Robustness of flow networks against cascading failures under partial load redistribution

TL;DR

This paper analyzes the robustness of flow networks under partial load redistribution, deriving the final network state after attacks, and shows that equal free-space allocation maximizes robustness, with implications for power grid design.

Contribution

It provides a comprehensive analytical framework for understanding how partial load redistribution affects network robustness and identifies optimal free-space allocation strategies.

Findings

Derived the final fraction of surviving lines for all attack sizes and redistribution parameters.

Showed that partial redistribution can change the transition order at the critical attack size.

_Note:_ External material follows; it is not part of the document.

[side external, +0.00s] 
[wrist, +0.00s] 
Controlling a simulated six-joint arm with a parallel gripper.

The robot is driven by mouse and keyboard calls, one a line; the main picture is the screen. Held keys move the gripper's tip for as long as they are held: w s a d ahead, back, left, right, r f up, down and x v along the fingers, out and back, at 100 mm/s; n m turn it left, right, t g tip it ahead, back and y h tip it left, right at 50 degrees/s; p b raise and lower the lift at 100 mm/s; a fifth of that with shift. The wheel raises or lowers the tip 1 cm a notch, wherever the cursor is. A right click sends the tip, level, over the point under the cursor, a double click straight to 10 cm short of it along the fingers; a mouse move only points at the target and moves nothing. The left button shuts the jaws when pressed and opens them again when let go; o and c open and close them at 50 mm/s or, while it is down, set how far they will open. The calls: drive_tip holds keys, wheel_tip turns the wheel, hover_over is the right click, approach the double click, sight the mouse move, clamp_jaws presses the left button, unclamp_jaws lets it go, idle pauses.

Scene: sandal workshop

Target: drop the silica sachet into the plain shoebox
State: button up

Confirmed that equal free-space allocation maximizes network robustness on real power grid data.

Abstract

We study the robustness of flow networks against cascading failures under a partial load redistribution model. In particular, we consider a flow network of $N$ lines with initial loads $L_1, \ldots, L_N$ and free-spaces (i.e., redundant space) $S_1, \ldots, S_N$ that are independent and identically distributed with joint distribution $P_{LS}(x,y)=\mathbb{P}(L \leq x, S \leq y)$. The capacity $C_i$ is the maximum load allowed on line $i$, and is given by $C_i=L_i + S_i$. When a line fails due to overloading, it is removed from the system and $(1-\varepsilon)$-fraction of the load it was carrying (at the moment of failing) gets redistributed equally among all remaining lines in the system; hence we refer to this as the {\it partial} load redistribution model. The rest (i.e., $\varepsilon$-fraction) of the load is assumed to be lost or absorbed, e.g., due to advanced circuitry disconnecting overloaded power lines or an inter-connected network/material absorbing a fraction of the flow from overloaded lines. We analyze the robustness of this flow network against random attacks that remove a $p$-fraction of the lines. Our contributions include (i) deriving the final fraction of alive lines $n_{\infty}(p,\varepsilon)$ for all $p, \varepsilon \in (0,1)$ and confirming the results via extensive simulations; (ii) showing that partial redistribution might lead to (depending on the parameter $0<\varepsilon \leq 1$) the order of transition at the critical attack size $p^{*}$ changing from first to second-order; and (iii) proving analytically that flow networks achieve maximum robustness (quantified by the area $\int_{0}^{1} n_{\infty}(p,\varepsilon) \mathrm{d}p$) when all lines have the same free-space regardless of their initial load. The optimality of equal free-space allocation is also confirmed on real-world data from the UK National Power Grid.